Yet the federal government that dominates the city is far less impressive.  While in Congress, I have seen the good, the bad and too often, the really ugly side of many of the dozens of government agencies in Washington. 

What does this have to do with today's pressing issues?  The Democrats in Congress, with President Obama's backing, are pressing hard to give Congress and federal bureaucracies a whole lot more power with their very flawed energy bill, passed by the House of Representatives on Friday.  Bad idea.    

The crux of the Democrat's bill is "cap and trade".  Businesses and utilities bid on (or are granted) the right to emit carbon dioxide.  In turn, they may sell unused credits, supposedly creating incentives for conservation and the development of renewable energies.  Over time, the government shrinks the cap, reducing the amount of carbon emissions.  Sounds good?  Here are some of its many problems: 
  • This Washington remaking of energy markets will raise a single household's energy bill between 79 and 129 percent.  Do the math: your energy bill of $160 a month could soar to nearly $400.  Candidate Obama himself said, "electricity rates will necessarily skyrocket."  Family energy costs will rise on average by $3,000 a year.  Cap and trade will increase the prices of gas, food, consumer products and nearly every item you buy.  Republicans in committee offered an amendment to this bill to suspend the program if gas hit $5 gallon; the Democrats rejected it.   
  • U.S. manufacturing plants will relocate to countries with no such taxes, eliminating American jobs.  Various studies suggest anywhere from 1.8 million to 7 million U.S. jobs could be lost.  Indiana's governor writes, "'Closed: Gone to China' signs would cover Indiana's stores and factories."  As if American manufacturing doesn't have enough challenges.  And for what... 
  • Experts have calculated that the bill would at best reduce global temperatures by 1/10th of one degree, Fahrenheit. 
Just as big a problem as what's in the bill is what's left out.  Provisions for more nuclear energy, which emits virtually no carbon emissions, are no where to be found.  Today, about 20 percent of our energy is nuclear generated.  Yet we haven't built a single nuclear power plant since the 1970s.  This energy bill does nothing to encourage nuclear power plant construction, a sure job creator.  Ironically, the Obama Administration is promoting nuclear energy use overseas.  Democratic opposition to do the same at home is deeply ingrained ideology, even though the Department of Energy reports that the best way for utilities to reduce carbon emissions is to increase their nuclear energy generation. 

How did this bill pass?  Democrats got the votes by dealing.  Powerful members of Congress wrote their top interests into the bill.  Other lawmakers leveraged their "yes" vote to advantage their interests, including with free and lucrative carbon credits.  Tens of billions of dollars are on the table.  One thing for sure: if made law, the same congressional players will keep working, doing all kind of bureaucratic meddling. 

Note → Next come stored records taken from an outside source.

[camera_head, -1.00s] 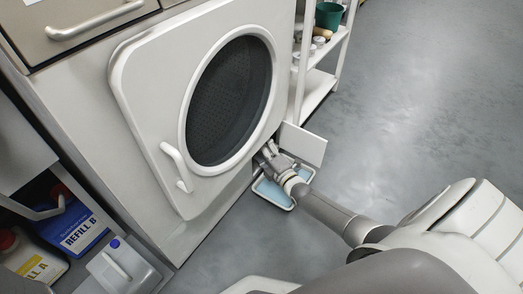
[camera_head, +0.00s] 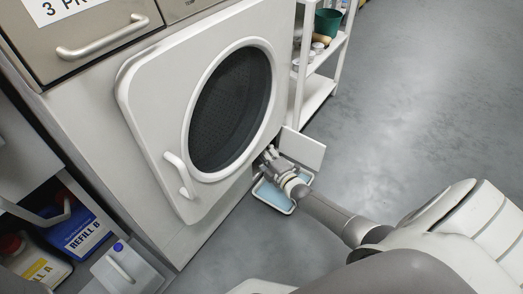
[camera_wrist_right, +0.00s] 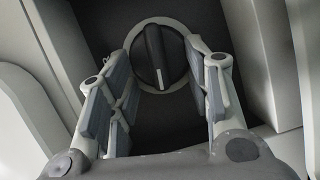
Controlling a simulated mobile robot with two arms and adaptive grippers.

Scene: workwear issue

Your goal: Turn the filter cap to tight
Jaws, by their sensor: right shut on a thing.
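The filter cap (camera_wrist_right: 158,57) shows in the right wrist view as a dark round knob with a raised bar and a pale ring around it. The bar stands close to upright in that picture, with a light line along it. My right gripper (camera_wrist_right: 158,68) has a finger on the left and right sides of the cap and is shut on it. In the head view my right gripper (camera_head: 268,154) reaches into the low opening of the washer, beside the open flap (camera_head: 302,149). There the cap is hidden. My left gripper is out of view.
A tray (camera_head: 274,197) with a blue inside lies on the floor under the opening. The round washer door (camera_head: 150,95) is just above left of the gripper. A white shelf rack (camera_head: 318,88) stands behind. Refill bottles (camera_head: 80,235) are at lower left. The right floor is clear.

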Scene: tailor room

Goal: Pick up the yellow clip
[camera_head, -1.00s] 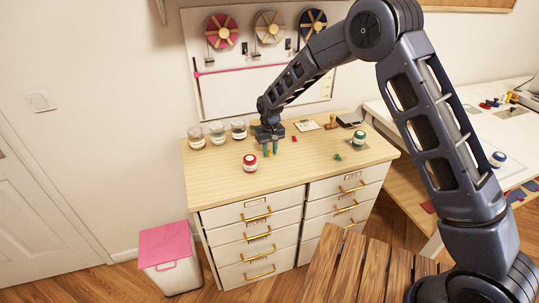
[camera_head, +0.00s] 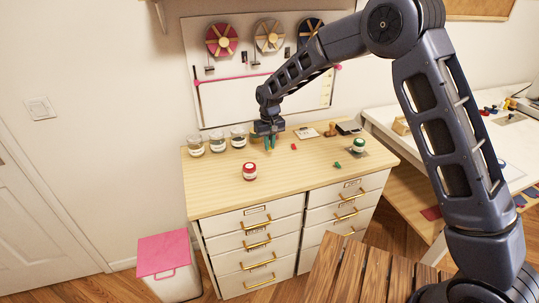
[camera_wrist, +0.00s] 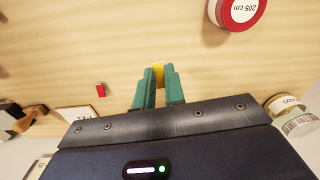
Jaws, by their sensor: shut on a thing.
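The yellow clip (camera_wrist: 158,70) shows in the wrist view between the tips of my gripper's green fingers (camera_wrist: 158,86). The fingers are shut on it, and only its far end and a strip between them are visible. In the head view my gripper (camera_head: 269,144) is over the back middle of the wooden-topped cabinet (camera_head: 215,178). The clip is too small to make out there. I cannot tell for sure whether it is clear of the tabletop.
A red-and-white tape spool (camera_head: 249,172) is in front of my gripper. Several glass jars (camera_head: 217,141) stand at the back left. A small red piece (camera_head: 294,147), a green piece (camera_head: 337,165) and a green-topped spool (camera_head: 358,146) lie to the right.

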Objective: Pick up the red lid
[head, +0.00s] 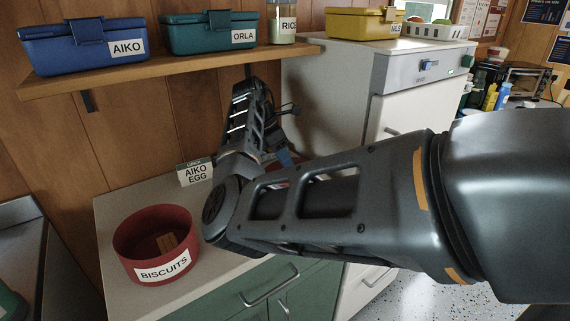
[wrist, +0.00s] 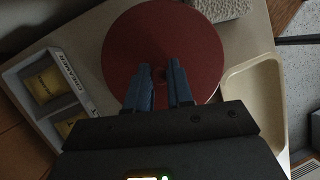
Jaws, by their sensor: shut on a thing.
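The red lid (wrist: 190,35) is a round disc that fills the upper middle of the wrist view. My gripper (wrist: 160,73) reaches over it, its two blue fingers closed at the small knob near the lid's centre. The fingers partly hide the knob.
An open red tin labelled BISCUITS (head: 135,237) stands on the counter, with a brown piece inside. In the wrist view a creamer box (wrist: 33,62) lies left of the lid and a cream tray (wrist: 236,97) right, close by.

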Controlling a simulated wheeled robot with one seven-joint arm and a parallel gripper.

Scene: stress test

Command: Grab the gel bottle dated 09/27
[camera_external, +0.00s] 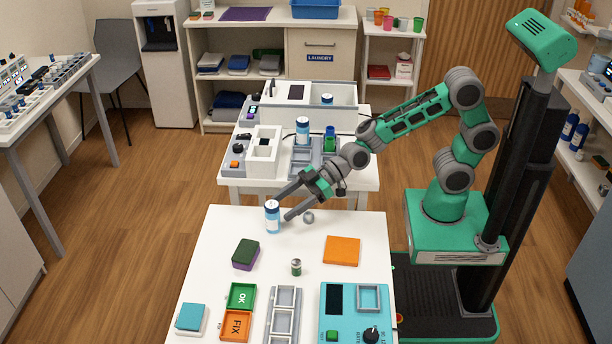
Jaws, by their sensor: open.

You'd think we'd have learned a thing or two from the large role Congress played in bringing about the current mortgage crisis?  In that case, quasi-government Fannie Mae and Freddie Mac, and the Department of Housing and Urban Development felt constant congressional pressure to keep the riskiest of loans rolling for "affordable housing," inflating the real estate balloon that burst.  This cap and trade scheme will give the Environmental Protection Agency, Energy Department, Treasury Department, Internal Revenue Service and many other bureaucrats new-found levers over our energy markets.  Many in Congress will have these bureaucrats in their crosshairs to game the system as this massively complex plan is established, implemented and enforced.         

Amazingly, one key supporter of this 1201-page bill admitted, "The truth is, nobody knows for sure how this thing is going to work."  He gets honesty points, I guess.  But his crap shoot approach means that "cap and trade" will be all the more vulnerable to shenanigans as it is implemented.  Ambiguity is a fixer's best friend.      

Where does it end?  Cap and trade gives Washington 17 percent control of the economy.  Nationalizing health care, the next priority for many congressional Democrats, would give it another 16 percent.  The federal government runs General Motors.  It now has a huge equity stake in many financial institutions, and on and on and on...  This is a set-up for inefficiency and worse.  We have seen one powerful member of Congress pressuring GM to reverse a management decision to close a facility in his district.  This is only the beginning.      

This is the Washington my constituents don't see.  The power grabs and political maneuvering can be as ugly as the city is impressive.  The Democrats are relentlessly politicizing our economy.  Let's hope this initiative's energy is sapped in the Senate.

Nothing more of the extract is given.